The metaphorical issue with the term “learning gap” is that it describes an opportunity or need as a hole or chasm that needs to be crossed. Metaphorically, there are three ways to deal with a hole or chasm: fill it, build a bridge over it, or go around it. In a performance focused sense, none of the metaphorical solutions are the right answer to the problem. We don’t want to go over, around, or through; we want a behavior that clearly demonstrates that the opportunity or need no longer exists.
How do you measure something that doesn’t exist?
It’s much easier to measure how deep a hole is or how far it is across, so that’s the kind of systems we have developed to measure corporate learning. Since 1975 (or 1959 depending on how you measure it), the Kirkpatrick model has been the most accepted standard for measuring the effectiveness of these efforts with its four levels of measurement:
However, recently there has been a groundswell towards the rejection of the Kirkpatrick model as a sole methodology for measurement because it often surmises a learning event as a starting point. These grumblings were heard recently at both the CLO Symposium and Learning 2011 conferences and with the writings of thought leader Dan Pontefract, who wrote what I consider the defining article on the Kirkpatrick model problem in the February 2011 Chief Learning Officer Magazine—a stance he further qualified in his blog a short time later. The basic premise is that effective learning is not an event and cannot be disconnected from on-the-job performance; therefore, it cannot be measured on its own outside of a performance system.

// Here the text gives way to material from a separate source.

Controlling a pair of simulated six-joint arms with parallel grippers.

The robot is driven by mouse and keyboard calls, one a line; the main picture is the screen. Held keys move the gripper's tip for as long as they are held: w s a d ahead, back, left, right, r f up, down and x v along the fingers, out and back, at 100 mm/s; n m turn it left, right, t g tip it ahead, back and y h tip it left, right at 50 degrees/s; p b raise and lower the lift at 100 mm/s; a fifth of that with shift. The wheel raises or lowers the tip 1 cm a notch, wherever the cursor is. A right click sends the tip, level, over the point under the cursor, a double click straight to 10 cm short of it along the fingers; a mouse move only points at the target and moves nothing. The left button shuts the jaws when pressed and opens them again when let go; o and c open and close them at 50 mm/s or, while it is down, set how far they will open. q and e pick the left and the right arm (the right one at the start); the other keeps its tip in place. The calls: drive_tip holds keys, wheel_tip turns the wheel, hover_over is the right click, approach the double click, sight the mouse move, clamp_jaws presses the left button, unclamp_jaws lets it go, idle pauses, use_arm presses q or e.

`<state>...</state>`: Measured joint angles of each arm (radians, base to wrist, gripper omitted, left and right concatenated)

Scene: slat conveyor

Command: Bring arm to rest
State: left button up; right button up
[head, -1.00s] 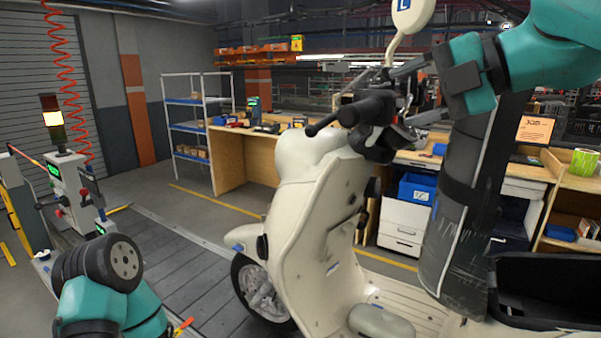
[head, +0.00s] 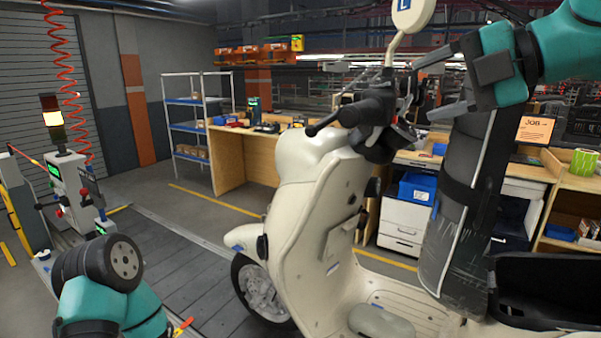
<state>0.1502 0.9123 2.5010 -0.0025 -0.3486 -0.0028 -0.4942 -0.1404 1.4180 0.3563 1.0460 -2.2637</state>
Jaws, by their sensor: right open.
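My right gripper (head: 424,88) comes in at the upper right. Its two grey fingers point left and stand apart with nothing between them. It is to the right of the scooter's handlebar (head: 352,112) and below the round mirror (head: 410,14); the upper finger passes close to the mirror stem in the picture, and I cannot tell the gap in depth. The cream scooter (head: 318,210) stands upright in the middle. My left arm shows at the lower left as a teal and black link; its gripper is out of the frame.
The slat conveyor (head: 185,262) runs under the scooter. A control post (head: 70,185) with a signal lamp stands at the left. Behind are a wooden workbench (head: 232,160), a blue shelf rack (head: 188,128) and a white drawer unit (head: 402,228) with a blue bin (head: 417,187).

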That’s not to say that the model has never had value. Level 4 of the model—the Results level—clearly links performance to learned behavior, but it ties those results and behavior to a measured learning event and not culmination of an experience which should include the influence of factors beyond just the learning event. Even if we did apply the model to a grouping of formal learning events, it would do very little to help us evaluate effectiveness of individual pieces or the informal learning that takes place regardless of whether or not informal learning was a planned part of the experience. There are just too many other factors, in addition to learning, that contribute to an individual’s ability to achieve something of value to a business or an organization.
It would be easy at this point to form a rally cry for new measurement standards—ones that are a true indicator of performance—but most organizations already have ways of measuring how they are performing; they just need to find ways to apply those measurements to individual contributors and tie doing things to measurable performance.
There are a select few legitimate needs to measure the delivery of training linked to legal requirements or legal exposure that organizations often refer to as compliance training. However, it’s easy to fall into the trap of imagined compliance, in the next installment in this series on measurements, we’ll explore legitimate verses imagined compliance and how to differentiate between them.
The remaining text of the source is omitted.